*WHAT IS ASKED*
Return the lines exactly as they stand, from the first of the material through the line containing "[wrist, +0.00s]".

*AVAILABLE RECORDS*

* * *

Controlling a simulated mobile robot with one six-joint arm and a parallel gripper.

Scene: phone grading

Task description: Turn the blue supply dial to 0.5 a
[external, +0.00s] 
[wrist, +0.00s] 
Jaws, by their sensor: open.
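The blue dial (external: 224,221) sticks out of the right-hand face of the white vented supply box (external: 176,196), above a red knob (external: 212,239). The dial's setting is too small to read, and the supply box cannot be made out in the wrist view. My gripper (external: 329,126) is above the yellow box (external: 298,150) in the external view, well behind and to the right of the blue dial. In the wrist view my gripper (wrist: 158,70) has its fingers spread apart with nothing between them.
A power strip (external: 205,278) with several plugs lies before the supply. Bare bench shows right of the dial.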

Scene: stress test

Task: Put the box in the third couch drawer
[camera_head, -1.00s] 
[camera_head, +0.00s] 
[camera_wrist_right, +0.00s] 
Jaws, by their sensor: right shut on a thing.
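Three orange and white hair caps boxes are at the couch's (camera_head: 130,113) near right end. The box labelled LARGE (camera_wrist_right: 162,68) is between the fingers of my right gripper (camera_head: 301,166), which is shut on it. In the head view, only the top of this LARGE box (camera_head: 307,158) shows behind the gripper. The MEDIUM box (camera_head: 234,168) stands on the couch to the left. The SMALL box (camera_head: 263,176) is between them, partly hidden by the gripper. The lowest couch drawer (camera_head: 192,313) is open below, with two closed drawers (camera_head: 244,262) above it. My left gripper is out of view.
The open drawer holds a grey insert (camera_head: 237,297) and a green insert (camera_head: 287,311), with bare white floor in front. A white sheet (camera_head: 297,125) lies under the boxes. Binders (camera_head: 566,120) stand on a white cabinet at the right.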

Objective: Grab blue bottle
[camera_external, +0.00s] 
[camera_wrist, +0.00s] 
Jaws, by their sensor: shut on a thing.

* * *

*EXERCISE RESPONSE*
Controlling a simulated mobile robot with one six-joint arm and a parallel gripper.

Scene: phone grading

Task description: Turn the blue supply dial to 0.5 a
[external, +0.00s] 
[wrist, +0.00s] 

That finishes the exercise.